Since the range object produces values on demand, does it mean that anytime a range is indexed, the iteration protocol is invoked up to that index?
What I mean is when:
>>> R = range(1,11)
>>> print(R[5])
6
Since R[5]
isn't stored in memory, is it calculated every time by creating a new iterator? If not, how is it possible to index a range object?
No iterator is created here, and no iteration occurs. The range
object is implemented such that Python computes the value of R[5]
on-demand in constant time.1
If the index i
is not negative, the computation boils down to:
i * step + start
So in the case of your code R[5]
, this would be 5*1 + 1
which is 6.
If the index i
is negative, the length of R
is added to i
first, and then the value is computed as before:
(i + len(R)) * step + start
When you write R[5]
, this Python syntax is eventually translated into a call to PyObject_GetItem
, which inspects the object R
to see how it should proceed to find the item at index 5.
PyObject_GetItem
first checks the tp_as_mapping
slot of the range
type. This is not null; it holds a reference to a struct called range_as_mapping
. PyObject_GetItem
then checks to see what is in the mp_subscript
field of this struct:
static PyMappingMethods range_as_mapping = {
(lenfunc)range_length, /* mp_length */
(binaryfunc)range_subscript, /* mp_subscript */
(objobjargproc)0, /* mp_ass_subscript */
};
As you can see in the snippet above, it finds the range_subscript
function occupying the mp_subscript
field.2
Now range_subscript
inspects the arguments it was passed (R
and 5
) to decide if a single index or a slice was requested.

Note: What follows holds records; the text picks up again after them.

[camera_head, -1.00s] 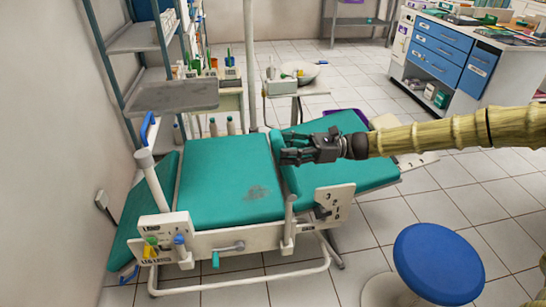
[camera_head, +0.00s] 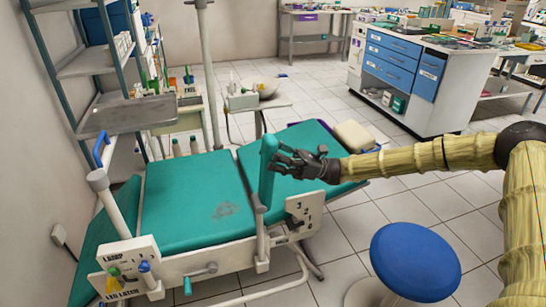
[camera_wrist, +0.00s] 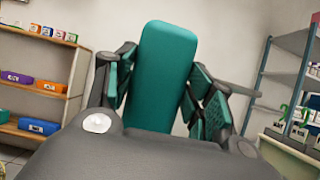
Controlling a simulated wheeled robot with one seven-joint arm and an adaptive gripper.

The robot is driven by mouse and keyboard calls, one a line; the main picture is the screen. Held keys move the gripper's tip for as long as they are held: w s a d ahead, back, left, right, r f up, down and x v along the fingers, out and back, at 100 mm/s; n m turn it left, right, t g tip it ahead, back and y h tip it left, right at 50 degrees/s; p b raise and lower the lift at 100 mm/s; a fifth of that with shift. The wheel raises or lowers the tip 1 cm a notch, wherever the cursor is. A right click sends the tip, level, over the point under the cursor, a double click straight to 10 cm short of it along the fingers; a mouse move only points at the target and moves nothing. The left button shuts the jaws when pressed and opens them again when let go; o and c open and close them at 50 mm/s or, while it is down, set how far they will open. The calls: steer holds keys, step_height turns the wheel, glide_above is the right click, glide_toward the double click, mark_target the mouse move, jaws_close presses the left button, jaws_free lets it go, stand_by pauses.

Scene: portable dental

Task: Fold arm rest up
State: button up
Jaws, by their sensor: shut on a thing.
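The arm rest (camera_head: 268,172) is a teal padded bar on a pale post at the near side of the dental chair, standing nearly upright in the head view. My gripper (camera_head: 280,164) is beside its upper part, reaching in from the right, and is shut on it. In the wrist view the arm rest (camera_wrist: 165,75) stands between my dark fingers with teal pads (camera_wrist: 163,88), with its rounded end above them. The chair's teal seat (camera_head: 190,198) and its tilted backrest (camera_head: 300,150) lie on either side of it. The contact on the pad's far side is hidden in the head view.
A blue round stool (camera_head: 416,262) stands in front, below my arm. A lever panel (camera_head: 305,212) is right of the post. A grey tray (camera_head: 127,116) and shelves are at the left. A blue-drawer cabinet (camera_head: 400,65) is at the back right. Tiled floor between is clear.

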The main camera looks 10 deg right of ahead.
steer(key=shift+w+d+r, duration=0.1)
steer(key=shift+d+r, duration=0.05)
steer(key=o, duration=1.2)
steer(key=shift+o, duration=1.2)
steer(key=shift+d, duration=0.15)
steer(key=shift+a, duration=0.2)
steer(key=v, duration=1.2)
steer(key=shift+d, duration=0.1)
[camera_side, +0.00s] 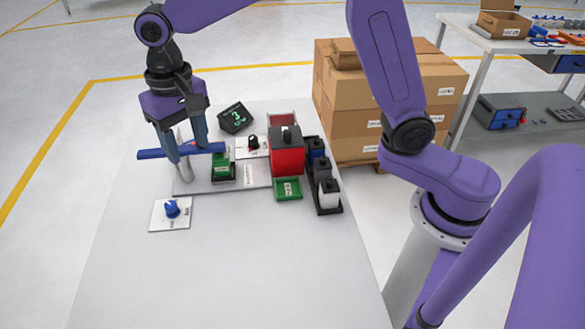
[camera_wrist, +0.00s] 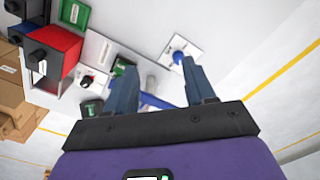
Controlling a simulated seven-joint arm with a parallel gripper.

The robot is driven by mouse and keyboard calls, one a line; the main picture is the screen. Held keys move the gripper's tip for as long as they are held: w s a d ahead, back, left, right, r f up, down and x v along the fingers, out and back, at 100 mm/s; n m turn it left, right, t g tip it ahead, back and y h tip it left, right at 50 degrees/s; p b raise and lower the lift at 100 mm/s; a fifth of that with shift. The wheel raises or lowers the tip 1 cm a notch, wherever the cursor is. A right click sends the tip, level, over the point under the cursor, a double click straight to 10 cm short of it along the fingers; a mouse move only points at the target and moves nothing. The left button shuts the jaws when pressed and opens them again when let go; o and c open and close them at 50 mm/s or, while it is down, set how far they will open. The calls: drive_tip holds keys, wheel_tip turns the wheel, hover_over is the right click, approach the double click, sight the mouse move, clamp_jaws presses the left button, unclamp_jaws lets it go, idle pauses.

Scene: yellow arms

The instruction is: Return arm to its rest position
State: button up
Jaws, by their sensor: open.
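My gripper (camera_side: 189,153) hangs over the far left part of the table, fingers pointing down and spread apart. Its fingers are around or just beside a blue bar (camera_side: 153,154) that lies level near a grey upright post (camera_side: 186,170). In the wrist view my gripper (camera_wrist: 158,80) shows both fingers apart, with the blue bar (camera_wrist: 152,100) crossing between them. I cannot tell whether a finger touches the bar. Part of the bar is hidden behind the fingers.
A grey plate (camera_side: 258,175) carries a green block (camera_side: 222,170). A blue knob (camera_side: 172,208) sits on a white plate in front. Cardboard boxes (camera_side: 350,98) stand beyond. The table front is clear.

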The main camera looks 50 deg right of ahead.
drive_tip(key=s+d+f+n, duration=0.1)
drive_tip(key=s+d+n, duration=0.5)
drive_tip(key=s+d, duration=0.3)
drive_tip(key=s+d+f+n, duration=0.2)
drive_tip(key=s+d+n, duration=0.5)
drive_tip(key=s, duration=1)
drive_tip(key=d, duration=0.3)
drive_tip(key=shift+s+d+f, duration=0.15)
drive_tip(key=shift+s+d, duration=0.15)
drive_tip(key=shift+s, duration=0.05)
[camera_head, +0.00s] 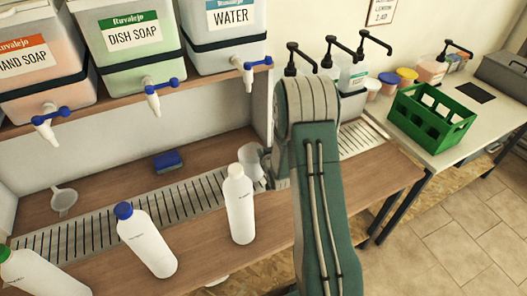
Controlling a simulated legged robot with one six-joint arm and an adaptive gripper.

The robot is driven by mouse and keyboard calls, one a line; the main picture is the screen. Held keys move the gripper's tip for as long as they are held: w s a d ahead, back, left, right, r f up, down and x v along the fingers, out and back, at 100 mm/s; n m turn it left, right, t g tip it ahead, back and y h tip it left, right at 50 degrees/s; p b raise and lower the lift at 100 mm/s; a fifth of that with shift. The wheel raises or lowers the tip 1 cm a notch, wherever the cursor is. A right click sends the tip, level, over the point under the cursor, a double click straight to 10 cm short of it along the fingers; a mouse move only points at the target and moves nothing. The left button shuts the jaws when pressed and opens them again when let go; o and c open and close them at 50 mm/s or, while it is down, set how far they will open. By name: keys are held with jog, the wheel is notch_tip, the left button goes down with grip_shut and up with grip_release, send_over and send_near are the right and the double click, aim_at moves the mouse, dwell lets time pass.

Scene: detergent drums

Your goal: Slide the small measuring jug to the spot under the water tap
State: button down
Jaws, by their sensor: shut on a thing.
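The small measuring jug (250,157) is a translucent grey cup on the slotted metal drip strip (180,201), partly hidden behind a white bottle (239,207). The water tap (247,73), white with a blue handle, hangs from the WATER drum (229,42) on the shelf. The jug shows below this tap in the picture; exact alignment in depth cannot be told. My gripper (270,165) is at the jug's right side, shut on it, mostly hidden behind my green arm. The fingertips do not show clearly.
A blue-capped bottle (146,239) and a green-capped bottle (36,274) stand at the front left. A funnel (63,200) and blue sponge (167,161) lie left of the jug. Pump bottles (352,76) and a green crate (431,118) stand to the right.

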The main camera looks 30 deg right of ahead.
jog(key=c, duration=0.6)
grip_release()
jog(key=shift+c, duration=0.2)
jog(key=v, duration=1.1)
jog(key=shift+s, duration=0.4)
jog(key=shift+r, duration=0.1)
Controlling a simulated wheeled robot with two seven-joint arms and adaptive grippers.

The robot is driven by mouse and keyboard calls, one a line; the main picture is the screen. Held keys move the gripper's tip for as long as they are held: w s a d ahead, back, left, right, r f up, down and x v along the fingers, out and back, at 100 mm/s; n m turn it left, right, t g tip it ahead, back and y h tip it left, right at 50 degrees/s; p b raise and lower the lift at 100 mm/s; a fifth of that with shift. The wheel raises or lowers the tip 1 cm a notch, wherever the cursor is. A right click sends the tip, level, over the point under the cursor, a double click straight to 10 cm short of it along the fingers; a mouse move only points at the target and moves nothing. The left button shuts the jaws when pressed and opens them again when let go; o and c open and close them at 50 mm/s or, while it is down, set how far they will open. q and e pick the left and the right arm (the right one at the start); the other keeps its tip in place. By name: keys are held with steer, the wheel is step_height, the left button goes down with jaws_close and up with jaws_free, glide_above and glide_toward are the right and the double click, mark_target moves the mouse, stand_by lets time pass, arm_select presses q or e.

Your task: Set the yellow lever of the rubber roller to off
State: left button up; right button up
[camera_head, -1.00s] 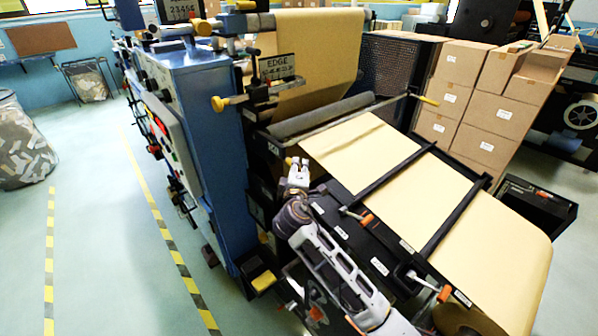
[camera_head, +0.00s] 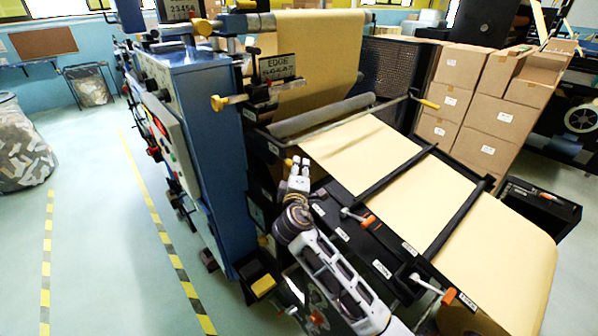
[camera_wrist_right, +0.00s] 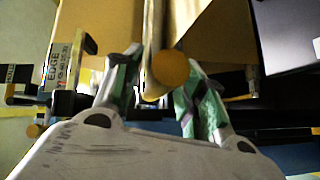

The integer 5
means that just a single index is needed and so the function delegates the computation of the value to compute_range_item
. This function performs the computation to return the integer 6 as outlined in the first part of this answer.
1 I have assumed you are using CPython: other Python implementations may implement the range
object differently.
2 If you were to call len(R)
, you can see the internal function in mp_length
that is called to compute the length of R
(cf. Why is "1000000000000000 in range(1000000000000001)" so fast in Python 3?).